Le Pardon

Le pardon est un maître et, si nous le voulons, nous pouvons être ses élèves pour la vie. Mais il a en lui-même peu de signification tant que nous ne le ramenons pas à une dimension personnelle, à travers les évènements du quotidien. Il ne peut exercer vraiment son pouvoir de guérison que s'il change notre manière d'envisager la vie.
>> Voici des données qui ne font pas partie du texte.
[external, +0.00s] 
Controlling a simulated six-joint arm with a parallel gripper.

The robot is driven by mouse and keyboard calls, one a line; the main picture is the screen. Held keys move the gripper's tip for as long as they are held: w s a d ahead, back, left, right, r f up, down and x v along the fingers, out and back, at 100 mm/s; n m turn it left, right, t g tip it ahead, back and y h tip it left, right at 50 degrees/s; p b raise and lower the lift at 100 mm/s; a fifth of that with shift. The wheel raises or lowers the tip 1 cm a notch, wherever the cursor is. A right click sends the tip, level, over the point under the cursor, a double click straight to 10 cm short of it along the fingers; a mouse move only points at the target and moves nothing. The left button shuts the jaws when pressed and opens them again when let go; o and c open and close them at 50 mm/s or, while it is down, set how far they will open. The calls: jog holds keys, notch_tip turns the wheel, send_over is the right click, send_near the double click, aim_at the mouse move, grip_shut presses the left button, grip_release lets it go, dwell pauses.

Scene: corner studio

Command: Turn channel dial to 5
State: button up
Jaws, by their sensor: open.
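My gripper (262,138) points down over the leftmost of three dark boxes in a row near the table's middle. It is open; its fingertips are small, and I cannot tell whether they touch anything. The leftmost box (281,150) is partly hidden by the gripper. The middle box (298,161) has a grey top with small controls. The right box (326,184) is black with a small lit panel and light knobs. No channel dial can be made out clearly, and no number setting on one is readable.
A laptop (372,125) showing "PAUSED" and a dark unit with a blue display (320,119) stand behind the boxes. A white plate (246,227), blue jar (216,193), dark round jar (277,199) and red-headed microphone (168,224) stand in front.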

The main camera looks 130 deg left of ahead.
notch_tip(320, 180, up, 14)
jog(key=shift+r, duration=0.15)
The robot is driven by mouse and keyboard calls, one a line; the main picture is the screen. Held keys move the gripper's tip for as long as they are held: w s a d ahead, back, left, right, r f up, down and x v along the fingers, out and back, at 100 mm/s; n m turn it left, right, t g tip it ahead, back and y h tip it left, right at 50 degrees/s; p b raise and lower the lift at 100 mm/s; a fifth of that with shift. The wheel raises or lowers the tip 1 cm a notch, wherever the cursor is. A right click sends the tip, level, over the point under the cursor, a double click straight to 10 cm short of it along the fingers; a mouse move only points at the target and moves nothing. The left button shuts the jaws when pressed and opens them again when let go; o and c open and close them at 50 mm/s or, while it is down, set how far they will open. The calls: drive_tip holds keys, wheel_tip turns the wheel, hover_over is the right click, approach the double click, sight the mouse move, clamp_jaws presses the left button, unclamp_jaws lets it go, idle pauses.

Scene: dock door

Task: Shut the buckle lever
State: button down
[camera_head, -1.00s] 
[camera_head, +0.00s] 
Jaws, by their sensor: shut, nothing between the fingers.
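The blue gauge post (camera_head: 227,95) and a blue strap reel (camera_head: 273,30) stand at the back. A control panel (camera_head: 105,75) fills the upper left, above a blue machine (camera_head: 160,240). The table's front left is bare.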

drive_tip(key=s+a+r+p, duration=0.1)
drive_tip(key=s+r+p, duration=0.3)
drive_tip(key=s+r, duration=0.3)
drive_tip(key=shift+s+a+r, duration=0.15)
Chaque être humain cache au fond de lui une part de ressentiment, avec la sensation parfois pesante que celui-ci retient notre énergie vitale prisonnière des torts du passé. Que nous ayons été victime ou "bourreau", le pardon (celui qu'on s'accorde à soi ou qu'on accorde aux autres) est la clé qui ouvre la porte de la prison intérieure. En d'autres termes, c'est une affaire de responsabilité personnelle qui nous conduit au mystérieux pouvoir de guérison du pardon. Mais comment commencer à l'assumer réellement?

Beaucoup d'entre nous réduisent le pardon à un fait ponctuel.

Des expériences de vie, une période de souffrance qui refont surface peuvent nous conduire à adopter une attitude ayant les apparences du pardon. Nous cherchons à minimiser l'évènement, à assumer une responsabilité inutile ou à amoindrir l'impact d'une relation.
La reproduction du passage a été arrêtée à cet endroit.